Hi, a friend has provided me with 3 *fixed* wide-angle shots of an aurora display and I am trying to stitch it into a single circular fisheye image for projection in a planetarium dome. I almost have it:
https://sites.google.com/site/alistargazing/articles/aurora-pano-creation-1. 3 cameras, one pointing N, one pointing ESE, the other pointing WSW, all taking a picture at the same time (within a second). One camera has a different lens (of course Hugin detects it!).
The move/drag seems to let me change the scale, but it really should be fixed based on the lens parameters.Is there any way to tell hugin this is a zenith point and that one is horizon, 90 deg away, because I know exactly where they are? Am I looking at this the wrong way?
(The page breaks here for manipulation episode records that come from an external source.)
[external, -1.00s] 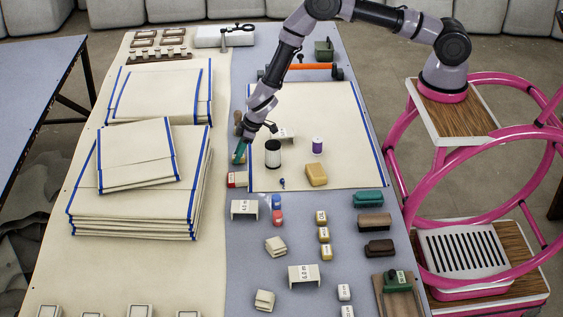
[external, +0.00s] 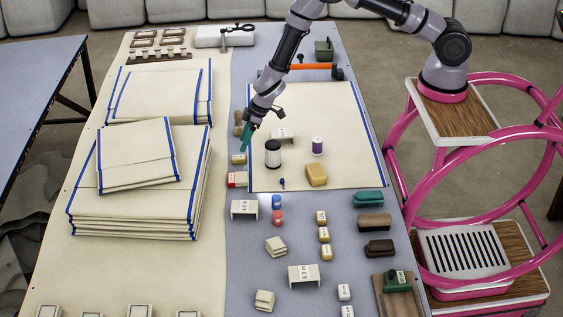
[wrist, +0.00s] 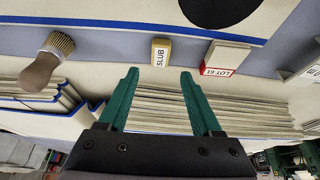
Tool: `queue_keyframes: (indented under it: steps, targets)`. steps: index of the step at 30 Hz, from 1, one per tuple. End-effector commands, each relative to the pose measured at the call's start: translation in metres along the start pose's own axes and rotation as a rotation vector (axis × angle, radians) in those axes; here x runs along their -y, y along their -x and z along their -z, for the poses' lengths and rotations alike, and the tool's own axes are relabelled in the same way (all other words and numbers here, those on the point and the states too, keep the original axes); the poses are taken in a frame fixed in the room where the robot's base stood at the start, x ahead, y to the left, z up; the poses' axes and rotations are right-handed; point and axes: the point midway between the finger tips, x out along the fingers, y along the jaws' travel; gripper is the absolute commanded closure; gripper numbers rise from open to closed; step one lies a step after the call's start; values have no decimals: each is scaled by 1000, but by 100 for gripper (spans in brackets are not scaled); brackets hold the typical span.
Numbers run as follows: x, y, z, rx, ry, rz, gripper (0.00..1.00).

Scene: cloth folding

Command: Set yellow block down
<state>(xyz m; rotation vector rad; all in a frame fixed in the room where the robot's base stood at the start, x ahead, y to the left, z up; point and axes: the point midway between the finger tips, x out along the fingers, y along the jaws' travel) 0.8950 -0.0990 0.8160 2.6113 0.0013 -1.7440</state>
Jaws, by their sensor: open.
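A small yellow block (external: 238,159) with a white top sits on the blue-grey strip left of the flat cloth, just above a red-and-white block in the external view. In the wrist view the yellow block (wrist: 160,52) reads "SLUB" and lies beyond the gap between the fingertips. My gripper (external: 244,149) has green fingers and is just above and slightly right of the block. In the wrist view my gripper (wrist: 160,73) is open and empty, its fingers apart and clear of the block.
The red-and-white "LOT 61" block (wrist: 221,59) is beside the yellow block. A brush (wrist: 47,62) lies on the other side. The flat blue-edged cloth (external: 335,125) carries a black-and-white cylinder (external: 273,154), a purple spool (external: 317,146) and a tan block (external: 316,175). Folded cloth stacks (external: 130,212) stand left.

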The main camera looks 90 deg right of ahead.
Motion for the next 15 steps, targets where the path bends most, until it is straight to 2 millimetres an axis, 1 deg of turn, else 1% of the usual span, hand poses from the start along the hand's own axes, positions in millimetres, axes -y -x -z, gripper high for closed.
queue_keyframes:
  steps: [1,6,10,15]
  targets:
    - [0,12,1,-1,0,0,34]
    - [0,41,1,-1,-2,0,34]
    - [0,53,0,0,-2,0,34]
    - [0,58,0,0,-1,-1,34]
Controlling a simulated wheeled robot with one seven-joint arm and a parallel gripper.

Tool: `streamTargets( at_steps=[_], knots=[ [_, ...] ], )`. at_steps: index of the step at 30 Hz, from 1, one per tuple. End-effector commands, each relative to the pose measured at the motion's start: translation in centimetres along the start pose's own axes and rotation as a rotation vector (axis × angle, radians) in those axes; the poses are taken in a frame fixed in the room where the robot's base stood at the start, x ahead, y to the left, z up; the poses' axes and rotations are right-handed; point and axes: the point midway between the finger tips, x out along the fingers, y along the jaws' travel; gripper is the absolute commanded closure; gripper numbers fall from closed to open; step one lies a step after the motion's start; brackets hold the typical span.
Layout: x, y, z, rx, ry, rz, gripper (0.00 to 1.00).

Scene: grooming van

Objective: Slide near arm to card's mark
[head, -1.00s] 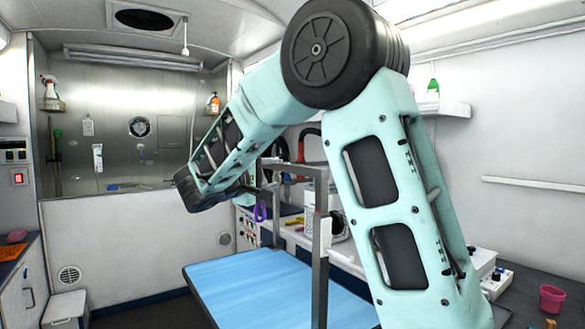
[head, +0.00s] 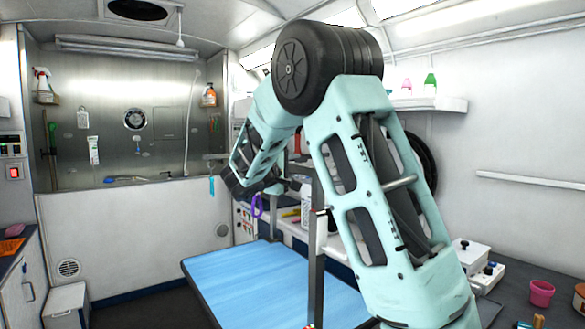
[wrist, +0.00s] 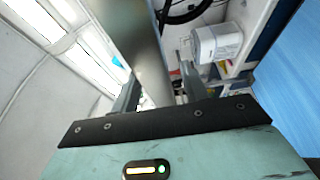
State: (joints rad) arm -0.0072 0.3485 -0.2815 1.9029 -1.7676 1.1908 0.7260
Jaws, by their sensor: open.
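The grooming table (head: 262,285) has a blue top. A grey upright post (head: 316,255) stands at its near side; its upper part is behind my arm. A purple loop (head: 257,205) and a blue strap (head: 211,185) hang above the table's far end. I cannot tell whether the bar lies inside the jaws. I cannot make out the card's mark.
A counter along the right wall holds a pink cup (head: 541,293) and a white box (head: 472,253). A shelf (head: 430,103) with bottles is above. A white container (wrist: 217,42) is near my gripper in the wrist view. Floor left of the table is clear.

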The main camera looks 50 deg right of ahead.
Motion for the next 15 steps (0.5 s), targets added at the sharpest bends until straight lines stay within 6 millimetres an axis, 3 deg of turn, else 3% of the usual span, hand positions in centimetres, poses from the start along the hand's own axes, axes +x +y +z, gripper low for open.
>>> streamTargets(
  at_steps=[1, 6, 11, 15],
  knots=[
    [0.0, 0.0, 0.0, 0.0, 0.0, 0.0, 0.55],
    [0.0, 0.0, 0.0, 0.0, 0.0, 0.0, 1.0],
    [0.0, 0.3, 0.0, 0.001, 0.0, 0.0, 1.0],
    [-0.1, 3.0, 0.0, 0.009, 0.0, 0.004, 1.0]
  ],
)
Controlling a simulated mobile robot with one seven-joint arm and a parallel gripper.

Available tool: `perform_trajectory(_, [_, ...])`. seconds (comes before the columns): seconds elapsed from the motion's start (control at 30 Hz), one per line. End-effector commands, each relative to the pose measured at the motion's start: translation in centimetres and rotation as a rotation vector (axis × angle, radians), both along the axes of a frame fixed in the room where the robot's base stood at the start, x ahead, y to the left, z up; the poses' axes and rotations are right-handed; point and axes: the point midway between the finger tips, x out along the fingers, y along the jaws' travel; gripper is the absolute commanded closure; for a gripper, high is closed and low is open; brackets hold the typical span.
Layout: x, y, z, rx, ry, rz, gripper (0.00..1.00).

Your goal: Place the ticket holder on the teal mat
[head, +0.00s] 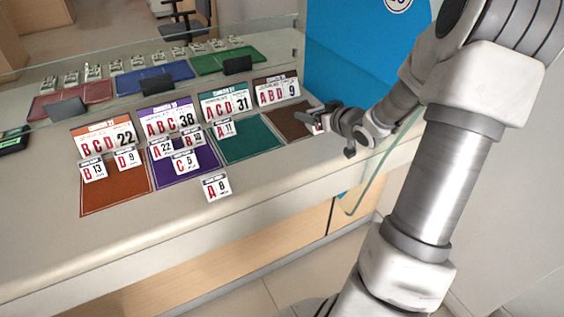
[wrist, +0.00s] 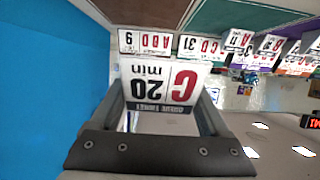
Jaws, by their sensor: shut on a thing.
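My gripper (head: 322,122) is shut on a ticket holder (wrist: 160,86), a white card reading C 20 min with a dark band. It appears upside down between the fingers in the wrist view. In the head view my gripper is above the brown mat (head: 290,122), at the right end of the counter, and hides most of the held holder. The teal mat (head: 250,145) lies just left of the brown one. It also shows at the top of the wrist view (wrist: 238,15). A small A 11 ticket holder (head: 225,128) stands at its back left; the rest is bare.
Signs stand behind the mats, including A C D 31 (head: 225,105) and A B D 9 (head: 276,92). The purple mat (head: 170,177) and orange mat (head: 113,195) hold several tickets. A loose A 8 ticket (head: 216,187) stands near the front. A glass panel (head: 382,160) is at the counter's right end.

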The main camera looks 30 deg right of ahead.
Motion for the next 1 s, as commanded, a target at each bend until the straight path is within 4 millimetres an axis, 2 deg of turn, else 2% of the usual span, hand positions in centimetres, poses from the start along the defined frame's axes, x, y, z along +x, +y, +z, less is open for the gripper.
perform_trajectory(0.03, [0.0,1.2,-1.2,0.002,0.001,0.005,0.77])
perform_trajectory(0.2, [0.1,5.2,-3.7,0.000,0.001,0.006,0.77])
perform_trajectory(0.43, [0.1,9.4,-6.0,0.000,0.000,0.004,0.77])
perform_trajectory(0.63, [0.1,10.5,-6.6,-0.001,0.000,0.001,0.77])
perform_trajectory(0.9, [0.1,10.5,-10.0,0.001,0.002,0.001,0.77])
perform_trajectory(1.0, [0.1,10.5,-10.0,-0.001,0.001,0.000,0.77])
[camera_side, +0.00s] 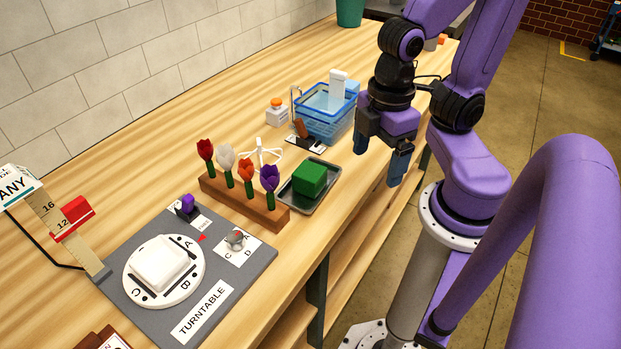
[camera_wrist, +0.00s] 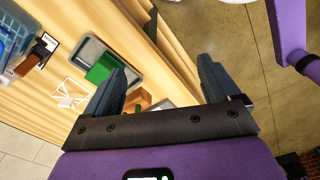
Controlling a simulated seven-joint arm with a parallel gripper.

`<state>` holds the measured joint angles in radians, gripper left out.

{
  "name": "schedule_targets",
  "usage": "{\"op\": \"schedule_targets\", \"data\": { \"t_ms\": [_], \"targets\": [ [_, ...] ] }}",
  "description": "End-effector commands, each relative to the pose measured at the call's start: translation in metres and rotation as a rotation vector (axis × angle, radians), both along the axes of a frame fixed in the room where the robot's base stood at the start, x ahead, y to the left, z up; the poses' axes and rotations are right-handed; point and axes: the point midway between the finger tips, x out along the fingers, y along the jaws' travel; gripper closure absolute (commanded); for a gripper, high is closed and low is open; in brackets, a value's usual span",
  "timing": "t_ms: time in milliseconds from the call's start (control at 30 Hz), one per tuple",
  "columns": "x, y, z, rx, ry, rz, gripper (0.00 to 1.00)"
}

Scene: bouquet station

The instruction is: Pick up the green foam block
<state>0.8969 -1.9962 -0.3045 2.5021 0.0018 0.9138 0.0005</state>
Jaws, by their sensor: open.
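The green foam block (camera_side: 309,178) sits in a shallow grey tray (camera_side: 297,204) near the front edge of the table. In the wrist view the green block (camera_wrist: 101,69) lies at the left, partly covered by one of my fingers, with the tray (camera_wrist: 84,46) around it. My gripper (camera_side: 384,160) is open and empty. It is above and to the right of the tray in the side view, apart from the block. In the wrist view both fingers of my gripper (camera_wrist: 160,85) are spread wide with nothing between them.
A wooden rack (camera_side: 244,204) with several tulips stands just left of the tray. A blue basket (camera_side: 325,122) stands behind it, near a white stand (camera_side: 265,153). A turntable board (camera_side: 228,270) is at the front left. The table's front edge lies close to the tray.

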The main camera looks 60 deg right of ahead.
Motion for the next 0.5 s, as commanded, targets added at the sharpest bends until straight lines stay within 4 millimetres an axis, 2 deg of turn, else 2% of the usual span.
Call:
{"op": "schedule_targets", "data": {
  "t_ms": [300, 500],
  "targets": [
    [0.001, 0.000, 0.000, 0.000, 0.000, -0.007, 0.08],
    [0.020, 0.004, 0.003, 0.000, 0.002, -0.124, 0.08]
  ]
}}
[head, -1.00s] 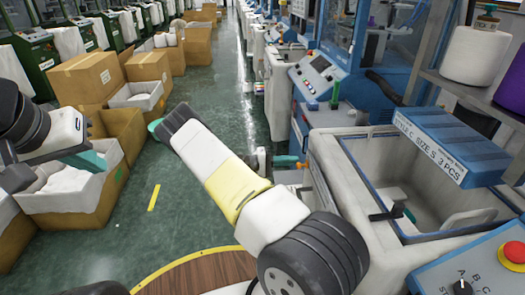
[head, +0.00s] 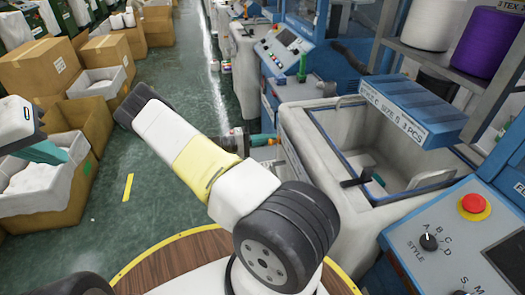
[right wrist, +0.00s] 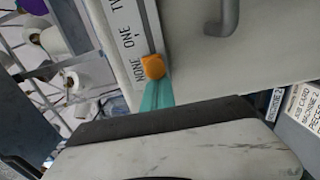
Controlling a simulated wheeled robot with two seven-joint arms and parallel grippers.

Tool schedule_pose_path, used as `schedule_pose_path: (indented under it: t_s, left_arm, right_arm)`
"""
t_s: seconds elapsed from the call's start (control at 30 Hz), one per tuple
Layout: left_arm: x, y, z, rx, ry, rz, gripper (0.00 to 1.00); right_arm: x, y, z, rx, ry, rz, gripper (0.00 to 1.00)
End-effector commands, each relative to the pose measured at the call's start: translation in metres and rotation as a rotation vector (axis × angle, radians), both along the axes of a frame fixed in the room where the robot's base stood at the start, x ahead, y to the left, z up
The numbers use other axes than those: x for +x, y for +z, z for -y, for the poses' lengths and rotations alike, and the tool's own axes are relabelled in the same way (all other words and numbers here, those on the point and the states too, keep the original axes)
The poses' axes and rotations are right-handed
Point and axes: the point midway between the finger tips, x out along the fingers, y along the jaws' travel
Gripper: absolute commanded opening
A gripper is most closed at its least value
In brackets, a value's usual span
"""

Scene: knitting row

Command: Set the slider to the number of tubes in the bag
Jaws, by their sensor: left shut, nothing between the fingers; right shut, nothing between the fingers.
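The orange slider knob (right wrist: 152,66) sits in a straight track on a pale panel, in the right wrist view. Labels NONE, ONE and part of TWO run beside the track. The knob is towards the lower end of the visible track, near NONE and ONE; I cannot tell the exact mark. My right gripper (right wrist: 157,92) is shut with its teal tips at the knob's lower side, not around it. Its teal tips also show in the head view (head: 262,140). My left gripper (head: 50,152) is shut and empty at the left. I cannot make out the bag or its tubes.
An open grey bin (head: 293,120) stands at the right, under a blue sign (head: 410,108) reading style C, size S, 3 PCS. A control panel with a red button (head: 473,205) is at lower right. Cardboard boxes (head: 40,66) line the left; green floor lies between.

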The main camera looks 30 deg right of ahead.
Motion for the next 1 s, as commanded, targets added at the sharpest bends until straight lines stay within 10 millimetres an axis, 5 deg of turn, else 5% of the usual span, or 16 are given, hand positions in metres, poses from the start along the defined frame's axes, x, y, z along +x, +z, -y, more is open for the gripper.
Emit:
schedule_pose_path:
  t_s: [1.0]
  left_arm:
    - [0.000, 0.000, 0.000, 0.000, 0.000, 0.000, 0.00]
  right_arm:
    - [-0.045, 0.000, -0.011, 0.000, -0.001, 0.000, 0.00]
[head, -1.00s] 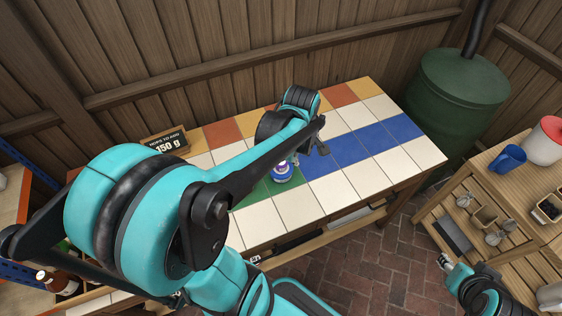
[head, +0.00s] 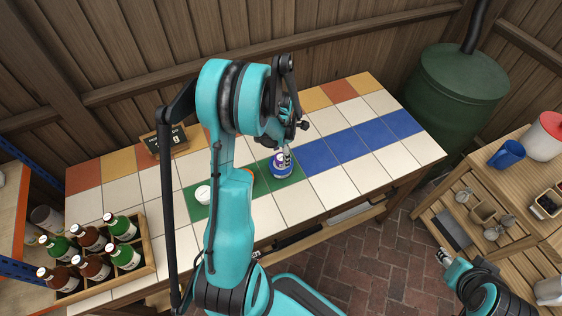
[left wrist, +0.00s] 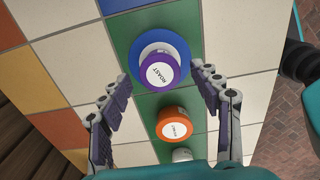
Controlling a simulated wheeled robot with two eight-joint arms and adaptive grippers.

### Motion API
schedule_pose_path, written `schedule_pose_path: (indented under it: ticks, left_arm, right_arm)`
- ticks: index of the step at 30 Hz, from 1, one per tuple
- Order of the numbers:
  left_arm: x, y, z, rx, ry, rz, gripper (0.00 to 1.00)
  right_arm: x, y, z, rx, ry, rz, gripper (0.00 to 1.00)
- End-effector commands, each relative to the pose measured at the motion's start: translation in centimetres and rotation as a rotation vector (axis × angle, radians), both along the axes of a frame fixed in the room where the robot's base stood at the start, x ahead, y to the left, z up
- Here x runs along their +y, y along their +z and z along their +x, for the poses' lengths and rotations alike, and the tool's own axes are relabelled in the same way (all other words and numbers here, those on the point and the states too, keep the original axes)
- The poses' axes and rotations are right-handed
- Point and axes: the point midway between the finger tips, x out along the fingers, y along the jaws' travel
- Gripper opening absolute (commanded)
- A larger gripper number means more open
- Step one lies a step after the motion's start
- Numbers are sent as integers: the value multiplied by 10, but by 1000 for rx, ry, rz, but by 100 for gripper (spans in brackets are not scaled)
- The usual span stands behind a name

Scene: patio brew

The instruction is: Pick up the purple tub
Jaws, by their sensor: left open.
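The purple tub (left wrist: 161,72) has a round white lid label reading ROAST. In the left wrist view it lies between the fingertips of my left gripper (left wrist: 160,76), which is open and not visibly touching it. A larger blue disc (left wrist: 139,51) with a pale ring shows beneath or behind it; I cannot tell which. In the head view my left gripper (head: 287,150) is over a blue and white tub-like thing (head: 281,171) on the green tiles, partly covering it. My right gripper (head: 444,258) is at the lower right, too small to judge.
An orange tub (left wrist: 174,122) and a white-topped item (left wrist: 182,155) stand in line on the green tiles. A wooden crate of bottles (head: 147,270) is at the table's left end. A small sign (head: 165,140) stands at the back. The table's right part is clear.

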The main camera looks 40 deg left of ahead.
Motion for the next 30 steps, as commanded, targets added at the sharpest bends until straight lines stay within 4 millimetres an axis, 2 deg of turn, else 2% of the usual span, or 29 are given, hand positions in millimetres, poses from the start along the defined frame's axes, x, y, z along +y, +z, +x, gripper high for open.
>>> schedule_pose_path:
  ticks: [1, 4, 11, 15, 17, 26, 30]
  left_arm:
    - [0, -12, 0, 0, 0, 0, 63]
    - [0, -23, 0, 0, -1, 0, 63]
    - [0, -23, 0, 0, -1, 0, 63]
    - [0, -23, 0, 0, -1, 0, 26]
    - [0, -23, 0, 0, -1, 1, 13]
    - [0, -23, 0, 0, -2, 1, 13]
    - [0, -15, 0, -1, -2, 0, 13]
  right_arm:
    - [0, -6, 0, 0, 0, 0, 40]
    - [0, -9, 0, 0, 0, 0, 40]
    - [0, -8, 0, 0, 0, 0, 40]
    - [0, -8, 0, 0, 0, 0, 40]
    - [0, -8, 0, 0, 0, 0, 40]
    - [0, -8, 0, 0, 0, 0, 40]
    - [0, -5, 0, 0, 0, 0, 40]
The final goal is to make a time-lapse of the ~ 600 sets of 3-images. I am hoping that I can stitch one trio very carefully, save its parameters, then (say in a perl script on a Windows box) provide those parameters for the next trio and the next trio, and next trio... I may be naive about Hugin and its underlying components, but it seems to me for this situation all the following sets simply need to be merged based on the parameters from the initial image set since the cameras do not move: the zenith and horizons remain stationary. With the aurora moving, I would want to turn off any control points - the individual image X,Y would *always* map to the final image x,y. Doing each trio by hand seems crazy, because I would never be able to repeat the y,p,r of each. Are these the parameters that need to be captured and fed back? If so, how?
Regards,
Alister.
P.S. I am retiring later this year, so I hope I can take your advice/ideas and pay it forward by contributing something to the project.